··· Data section ···

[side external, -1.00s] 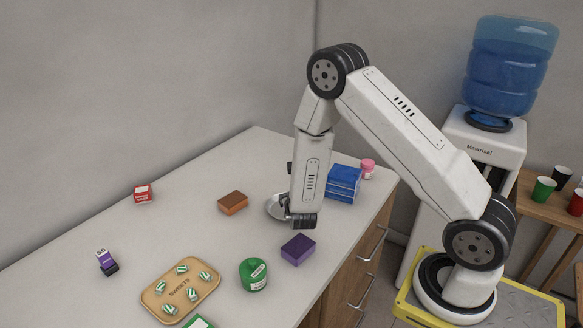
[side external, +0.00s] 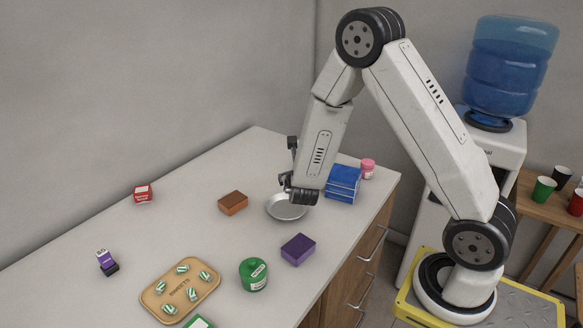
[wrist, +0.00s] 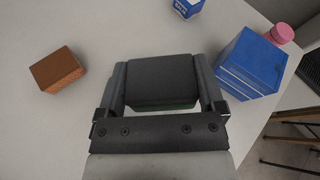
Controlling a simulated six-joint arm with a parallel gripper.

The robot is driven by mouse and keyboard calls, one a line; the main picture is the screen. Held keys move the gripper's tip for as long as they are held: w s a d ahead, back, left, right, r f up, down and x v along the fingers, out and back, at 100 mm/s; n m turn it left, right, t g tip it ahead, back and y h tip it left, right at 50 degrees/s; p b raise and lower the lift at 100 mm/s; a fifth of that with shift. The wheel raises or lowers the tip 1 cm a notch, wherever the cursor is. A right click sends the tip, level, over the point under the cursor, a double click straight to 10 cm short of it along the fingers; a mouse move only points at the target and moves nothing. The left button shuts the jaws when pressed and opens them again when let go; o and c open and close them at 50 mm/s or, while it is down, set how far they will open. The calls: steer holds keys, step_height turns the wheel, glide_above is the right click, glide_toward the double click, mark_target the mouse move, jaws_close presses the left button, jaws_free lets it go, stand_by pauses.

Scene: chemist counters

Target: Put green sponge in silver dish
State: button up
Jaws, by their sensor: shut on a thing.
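My gripper (wrist: 164,88) is shut on the green sponge (wrist: 165,106), which shows between the fingers in the wrist view with a dark face and a green lower edge. In the side view my gripper (side external: 285,180) is just above the silver dish (side external: 288,210), and I cannot make out the sponge there. The dish is a shallow round bowl on the counter, its back edge partly hidden by my wrist. In the wrist view the dish is mostly hidden behind the gripper.
A blue stack (side external: 343,183) and a pink jar (side external: 368,168) stand close right of the dish. An orange-brown sponge (side external: 233,202) lies left, a purple sponge (side external: 298,249) in front. A green jar (side external: 254,273) and a sweets tray (side external: 160,290) are nearer. The counter's back left is mostly clear.

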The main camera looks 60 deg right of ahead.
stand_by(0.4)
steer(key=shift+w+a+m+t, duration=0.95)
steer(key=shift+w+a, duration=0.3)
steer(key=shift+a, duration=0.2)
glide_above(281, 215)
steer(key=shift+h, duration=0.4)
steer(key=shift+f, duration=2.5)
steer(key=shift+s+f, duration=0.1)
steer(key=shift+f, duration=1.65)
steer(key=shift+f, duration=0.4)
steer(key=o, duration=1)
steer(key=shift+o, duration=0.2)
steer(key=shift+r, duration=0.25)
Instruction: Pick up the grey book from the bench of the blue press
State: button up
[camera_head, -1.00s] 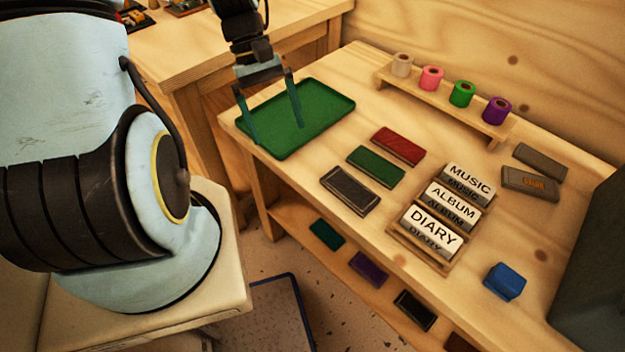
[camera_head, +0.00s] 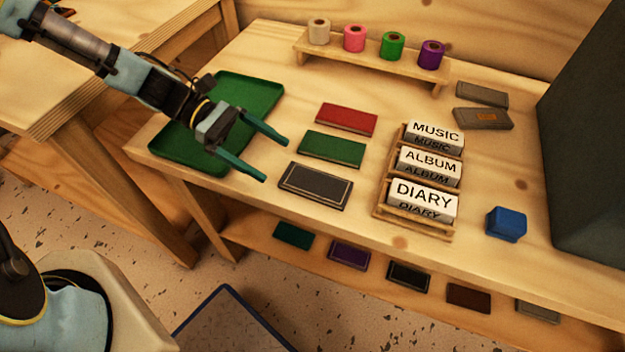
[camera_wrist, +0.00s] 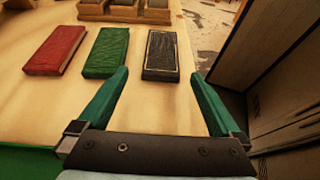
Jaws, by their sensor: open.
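A dark grey book (camera_head: 316,185) with a thin pale border lies flat on the wooden bench (camera_head: 345,232), nearest the front of a row with a green and a red book. It also shows in the wrist view (camera_wrist: 161,55), beyond my fingertips. Two lighter grey book-like pieces, one plain (camera_head: 482,94) and one with an orange mark (camera_head: 483,118), lie at the back right. A small blue block (camera_head: 506,224) stands at the right; I cannot tell whether it is the press. My gripper (camera_head: 274,161) is open and empty, left of the dark grey book and apart from it.
A green tray (camera_head: 225,100) lies under my arm. The green book (camera_head: 332,149) and red book (camera_head: 346,119) are close by. A labelled wooden rack (camera_head: 383,205), a shelf of coloured rolls (camera_head: 375,68) and a large dark box (camera_head: 590,150) stand around. Several books lie on the lower shelf.

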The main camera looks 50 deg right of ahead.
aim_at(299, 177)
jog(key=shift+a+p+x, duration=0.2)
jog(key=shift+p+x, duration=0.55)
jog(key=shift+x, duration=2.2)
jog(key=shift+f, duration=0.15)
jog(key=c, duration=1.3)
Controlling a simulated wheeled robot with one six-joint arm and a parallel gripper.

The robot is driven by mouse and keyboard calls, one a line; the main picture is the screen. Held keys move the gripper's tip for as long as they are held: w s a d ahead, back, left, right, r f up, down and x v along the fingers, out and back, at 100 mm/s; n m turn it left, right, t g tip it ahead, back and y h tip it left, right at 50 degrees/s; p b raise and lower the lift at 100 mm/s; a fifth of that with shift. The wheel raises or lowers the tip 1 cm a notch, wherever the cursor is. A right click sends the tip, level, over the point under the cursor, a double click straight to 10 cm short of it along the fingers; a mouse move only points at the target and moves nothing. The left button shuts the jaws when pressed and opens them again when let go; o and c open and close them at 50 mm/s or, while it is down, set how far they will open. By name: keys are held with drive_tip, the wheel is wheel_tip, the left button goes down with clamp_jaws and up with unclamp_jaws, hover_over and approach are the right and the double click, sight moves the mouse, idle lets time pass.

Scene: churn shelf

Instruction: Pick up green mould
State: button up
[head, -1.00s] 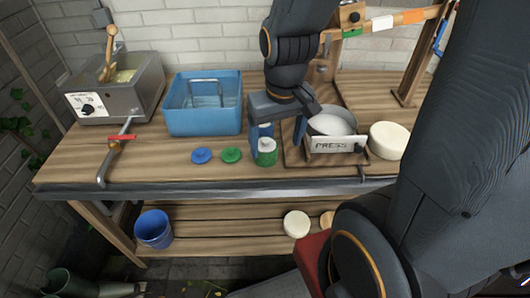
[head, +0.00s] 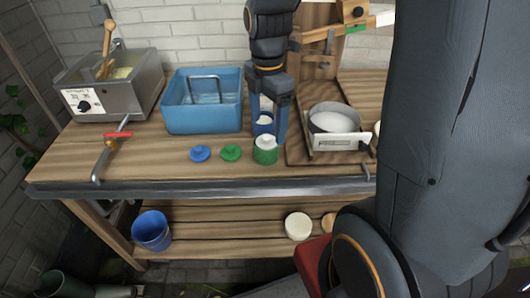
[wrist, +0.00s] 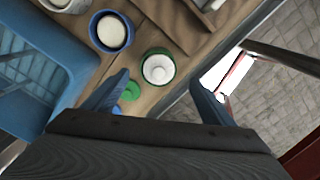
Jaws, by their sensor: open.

···

Copy all lines above containing the string "simulated".

Controlling a simulated six-joint arm with a parallel gripper.
Controlling a simulated wheeled robot with one six-joint arm and a parallel gripper.

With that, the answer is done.